Open petersilva opened 5 years ago

petersilva commented 5 years ago

This is a reference to #3 ... separate from implementation concerns, inlining large data will have a severe effect on broker performance. so this Issue will try to document a consensus value.

petersilva commented 5 years ago

really don't want this to be big... I'll say 1000 bytes.

josusky commented 5 years ago

I think that 1000 bytes must be enough for everybody. On the other hand, if an institution will publish too big messages then none will subscribe to them. At the end such institution will harm itself because clients will poll the directory tree (and generate unnecessary load on the server). So the size will organically self-regulate :-)

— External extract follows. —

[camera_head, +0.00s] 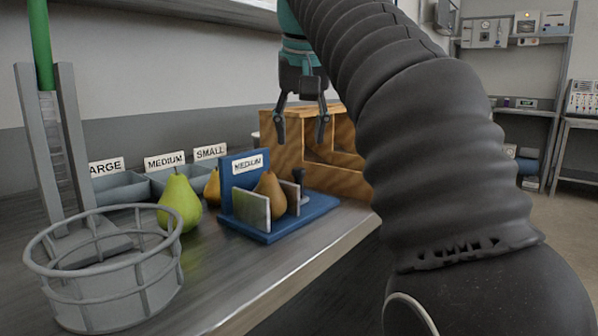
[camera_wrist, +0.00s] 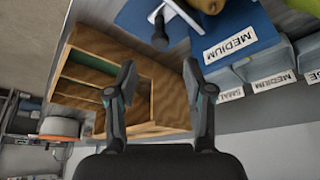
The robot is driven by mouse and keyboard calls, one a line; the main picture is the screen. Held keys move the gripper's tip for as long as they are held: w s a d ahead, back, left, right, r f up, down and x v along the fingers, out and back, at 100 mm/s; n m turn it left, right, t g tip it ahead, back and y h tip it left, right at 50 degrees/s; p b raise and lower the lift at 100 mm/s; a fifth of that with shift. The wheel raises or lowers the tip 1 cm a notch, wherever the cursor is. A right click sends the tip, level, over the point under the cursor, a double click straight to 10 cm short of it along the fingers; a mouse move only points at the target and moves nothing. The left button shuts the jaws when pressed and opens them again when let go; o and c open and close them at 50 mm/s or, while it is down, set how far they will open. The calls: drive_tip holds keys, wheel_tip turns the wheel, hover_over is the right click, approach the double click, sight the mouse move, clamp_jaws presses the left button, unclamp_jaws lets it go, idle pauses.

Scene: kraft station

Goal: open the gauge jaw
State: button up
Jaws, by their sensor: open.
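The blue gauge (camera_head: 282,226) stands on the bench with a MEDIUM label on its back plate. A brown pear (camera_head: 269,194) sits in it between a pale plate (camera_head: 251,211) at the left and another pale plate (camera_head: 291,197) at the right, which I take for the jaw. A dark knob (camera_head: 299,176) stands beside the right plate; it also shows in the wrist view (camera_wrist: 160,30). My gripper (camera_head: 301,128) is open and empty, above and behind the gauge. In the wrist view my gripper (camera_wrist: 160,85) has its fingers apart, with the gauge beyond them.
A wooden compartment box (camera_head: 345,183) stands behind the gauge at the right. A green pear (camera_head: 180,203), a wire basket (camera_head: 105,275) and a grey stand with a green rod (camera_head: 40,45) are at the left. Labelled grey bins (camera_head: 122,190) line the wall.

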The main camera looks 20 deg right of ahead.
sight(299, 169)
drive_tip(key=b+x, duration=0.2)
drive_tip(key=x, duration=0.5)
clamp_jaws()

petersilva commented 5 years ago

This is implemented in the wmo_mesh example now. --inline option, with --inline_max to do experiments with maximim inline message size.

petersilva commented 5 years ago

self-regulation idea is a good one. On one hand, including the data in the payload saves time for small bulletins. On the other hand, if one is

petersilva commented 5 years ago

on the current feed from hpfx.collab, I upped the maximum to 2048, to get more files inlined, provides more frequent demonstration.

petersilva commented 4 years ago

@davidpodeur brought up an interesting case:

one would need fify or more parallel transfers to catch up with tar files. In this instance, a much higher limit for the size of embedded data makes sense, or an extended message type that refers to a tar bucket.

josusky commented 4 years ago

Well, we definitely cannot set one hard limit to fit all use-cases. It needs to remain configurable. We can just recommend - something like: "Keep it in kilobytes unless you are sure that your use case will benefit from a higher limit. Avoid going to megabytes unless your data is distributed only to a restricted group of systems that can cope with it."